• _Work to complete_
No pictures go into the copy. Write out exactly the lines below from the one containing "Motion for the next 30" through the one containing "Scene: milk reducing".

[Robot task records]
════════

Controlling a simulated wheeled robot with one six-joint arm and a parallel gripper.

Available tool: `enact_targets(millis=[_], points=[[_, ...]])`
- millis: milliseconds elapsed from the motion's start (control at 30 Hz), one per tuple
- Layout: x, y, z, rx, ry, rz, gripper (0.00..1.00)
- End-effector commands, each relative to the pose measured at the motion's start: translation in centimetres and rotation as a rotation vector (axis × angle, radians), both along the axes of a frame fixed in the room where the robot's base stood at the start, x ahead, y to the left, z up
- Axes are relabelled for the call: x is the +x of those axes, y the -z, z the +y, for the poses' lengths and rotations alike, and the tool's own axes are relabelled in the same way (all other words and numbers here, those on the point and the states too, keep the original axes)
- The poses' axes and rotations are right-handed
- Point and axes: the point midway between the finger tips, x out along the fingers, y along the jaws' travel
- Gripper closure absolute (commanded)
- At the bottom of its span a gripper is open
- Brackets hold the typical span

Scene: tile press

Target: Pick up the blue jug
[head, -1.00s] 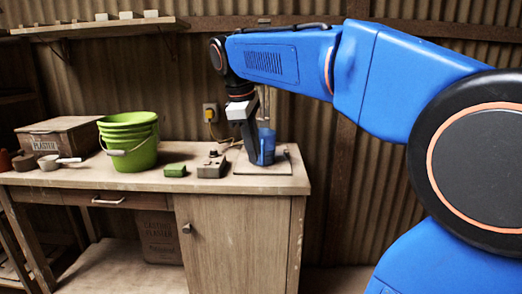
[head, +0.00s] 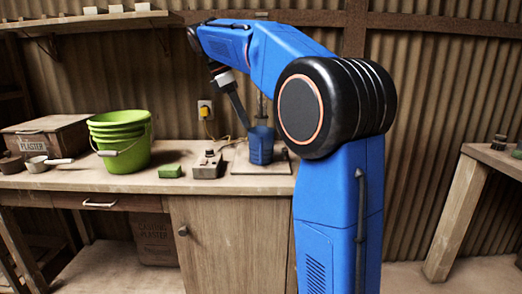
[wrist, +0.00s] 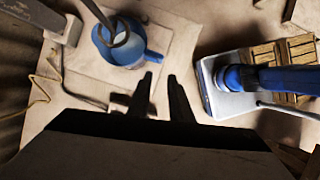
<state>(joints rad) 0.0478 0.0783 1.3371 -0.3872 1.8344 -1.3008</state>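The blue jug (head: 261,148) stands upright on a pale board (head: 240,165) near the bench's right end. In the wrist view the jug (wrist: 103,48) is at upper left, its handle pointing right, and something pale is inside. A metal rod (head: 262,106) comes down into the jug's mouth; its curved lower end (wrist: 119,32) shows over the opening. My gripper (head: 246,124) is just left of and above the jug in the head view. In the wrist view my gripper (wrist: 160,78) has its two dark fingers apart, with nothing between them, close to the handle.
A grey control box (head: 207,166), a green block (head: 170,171) and a green bucket (head: 121,150) stand left of the jug. A plaster box (head: 48,140) is farther left. A yellow cord (head: 212,132) runs from the wall socket. Another table (head: 490,158) stands at right.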

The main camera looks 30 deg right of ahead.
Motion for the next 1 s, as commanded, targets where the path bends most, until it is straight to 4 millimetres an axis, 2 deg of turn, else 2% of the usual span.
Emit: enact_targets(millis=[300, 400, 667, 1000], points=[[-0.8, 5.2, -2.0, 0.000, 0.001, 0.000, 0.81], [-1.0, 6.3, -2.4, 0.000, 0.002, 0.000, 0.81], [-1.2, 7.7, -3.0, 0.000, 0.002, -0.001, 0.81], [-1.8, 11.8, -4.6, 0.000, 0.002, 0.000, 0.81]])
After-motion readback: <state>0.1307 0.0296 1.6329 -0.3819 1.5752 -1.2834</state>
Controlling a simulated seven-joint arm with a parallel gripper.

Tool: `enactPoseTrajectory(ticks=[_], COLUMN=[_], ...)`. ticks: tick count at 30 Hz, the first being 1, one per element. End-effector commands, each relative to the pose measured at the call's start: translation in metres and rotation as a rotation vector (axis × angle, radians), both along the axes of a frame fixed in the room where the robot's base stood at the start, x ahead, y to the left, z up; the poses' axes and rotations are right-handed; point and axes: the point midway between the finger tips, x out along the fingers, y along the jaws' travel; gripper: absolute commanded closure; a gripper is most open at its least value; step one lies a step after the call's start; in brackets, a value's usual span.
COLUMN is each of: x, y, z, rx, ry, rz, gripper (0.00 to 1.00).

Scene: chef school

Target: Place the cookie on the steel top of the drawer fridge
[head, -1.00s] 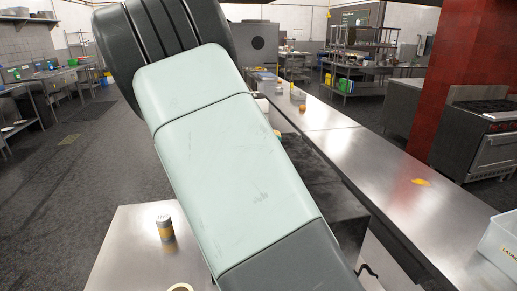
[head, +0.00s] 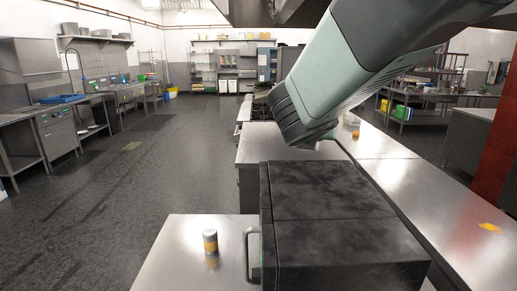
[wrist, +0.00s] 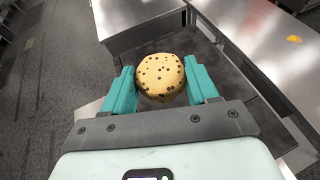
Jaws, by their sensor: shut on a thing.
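The cookie (wrist: 160,77) is round and pale brown with dark chips, in the wrist view. My gripper (wrist: 162,84) is shut on it, with a teal finger on each side. In the head view my arm reaches in from the upper right; the fingers and the cookie cannot be made out there. A steel-topped unit (head: 275,147) stands beyond the black box in the head view, and a steel top (wrist: 140,18) lies ahead of the cookie in the wrist view. They look like the same unit; no drawers show clearly, so I cannot confirm it is the drawer fridge.
A black box-shaped appliance (head: 335,215) with a side handle stands in front. A steel table (head: 185,260) at the lower left holds a small can (head: 210,241). A long steel counter (head: 430,200) runs along the right, with an orange item (head: 490,227). Open floor lies left.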

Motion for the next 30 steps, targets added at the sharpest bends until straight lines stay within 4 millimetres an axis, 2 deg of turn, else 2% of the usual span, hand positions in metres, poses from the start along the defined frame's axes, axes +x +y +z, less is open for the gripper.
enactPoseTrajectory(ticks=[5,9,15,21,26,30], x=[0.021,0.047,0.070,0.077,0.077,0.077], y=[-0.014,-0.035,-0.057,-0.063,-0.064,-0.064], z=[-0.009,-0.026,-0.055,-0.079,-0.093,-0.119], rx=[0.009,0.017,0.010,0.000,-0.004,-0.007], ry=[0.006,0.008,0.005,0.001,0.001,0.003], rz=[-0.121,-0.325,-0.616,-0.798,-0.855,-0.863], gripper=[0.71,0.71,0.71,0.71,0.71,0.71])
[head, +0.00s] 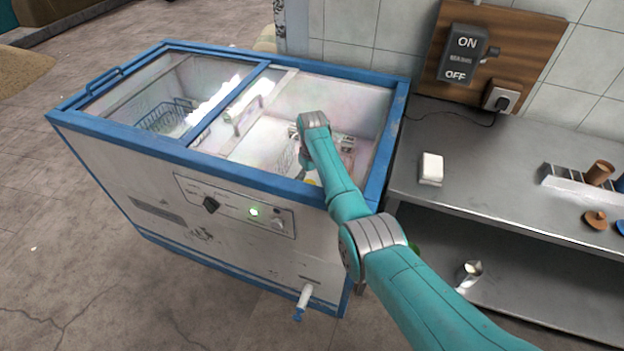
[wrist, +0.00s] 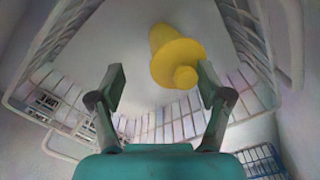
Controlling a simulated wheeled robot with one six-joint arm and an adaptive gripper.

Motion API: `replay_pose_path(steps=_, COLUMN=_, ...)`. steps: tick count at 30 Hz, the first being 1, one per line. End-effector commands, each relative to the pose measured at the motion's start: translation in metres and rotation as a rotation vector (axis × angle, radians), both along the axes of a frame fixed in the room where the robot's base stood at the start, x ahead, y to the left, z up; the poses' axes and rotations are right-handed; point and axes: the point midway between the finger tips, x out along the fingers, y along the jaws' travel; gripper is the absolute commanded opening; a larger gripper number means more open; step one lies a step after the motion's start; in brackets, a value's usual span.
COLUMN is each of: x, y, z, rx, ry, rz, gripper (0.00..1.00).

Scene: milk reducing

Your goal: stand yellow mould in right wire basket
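The yellow mould (wrist: 177,62) has a round flange, a knob and a tapering body. In the wrist view it sits beyond my fingertips, nearer the right finger, with the knob towards me. White basket wires (wrist: 45,60) run on both sides of it. I cannot tell whether it stands on the basket floor. My gripper (wrist: 162,85) is open, its fingers apart with nothing clasped; whether the right finger touches the mould is unclear. In the head view my arm reaches into the freezer's right half, hiding my gripper; only a speck of the yellow mould (head: 311,182) shows.
The blue-rimmed chest freezer (head: 235,178) has walls and a middle bar around my arm. A dark wire basket (head: 168,117) is in its left half. The steel counter (head: 480,180) at right holds a white block (head: 431,168) and a mould rack (head: 575,182).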

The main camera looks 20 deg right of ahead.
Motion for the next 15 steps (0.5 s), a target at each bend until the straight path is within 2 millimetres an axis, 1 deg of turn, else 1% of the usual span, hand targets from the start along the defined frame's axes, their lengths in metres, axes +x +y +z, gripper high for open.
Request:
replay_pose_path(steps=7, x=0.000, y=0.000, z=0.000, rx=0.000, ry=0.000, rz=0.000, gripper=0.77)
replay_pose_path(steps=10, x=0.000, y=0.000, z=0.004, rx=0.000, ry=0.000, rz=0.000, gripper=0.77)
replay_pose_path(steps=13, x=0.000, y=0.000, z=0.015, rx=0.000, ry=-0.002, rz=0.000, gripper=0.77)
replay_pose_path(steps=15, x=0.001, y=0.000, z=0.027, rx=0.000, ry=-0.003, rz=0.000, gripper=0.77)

════════

• _Correct output_
Motion for the next 30 steps, targets added at the sharpest bends until straight lines stay within 4 millimetres an axis, 2 deg of turn, else 2% of the usual span, hand positions in metres, poses from the start along the defined frame's axes, axes +x +y +z, less is open for the gripper.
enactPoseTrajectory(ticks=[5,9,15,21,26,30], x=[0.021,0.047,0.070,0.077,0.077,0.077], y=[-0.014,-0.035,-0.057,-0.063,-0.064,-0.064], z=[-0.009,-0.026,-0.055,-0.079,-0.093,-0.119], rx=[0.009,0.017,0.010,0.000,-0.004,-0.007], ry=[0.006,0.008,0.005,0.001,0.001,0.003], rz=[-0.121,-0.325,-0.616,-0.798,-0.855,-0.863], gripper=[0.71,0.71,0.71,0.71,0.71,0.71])
[head, +0.00s] 
[wrist, +0.00s] 
Controlling a simulated wheeled robot with one six-joint arm and an adaptive gripper.

Motion API: `replay_pose_path(steps=_, COLUMN=_, ...)`. steps: tick count at 30 Hz, the first being 1, one per line. End-effector commands, each relative to the pose measured at the motion's start: translation in metres and rotation as a rotation vector (axis × angle, radians), both along the axes of a frame fixed in the room where the robot's base stood at the start, x ahead, y to the left, z up; the poses' axes and rotations are right-handed; point and axes: the point midway between the finger tips, x out along the fingers, y along the jaws' travel; gripper is the absolute commanded opening; a larger gripper number means more open; step one lies a step after the motion's start; in brackets, a value's usual span.
COLUMN is each of: x, y, z, rx, ry, rz, gripper (0.00..1.00).

Scene: milk reducing

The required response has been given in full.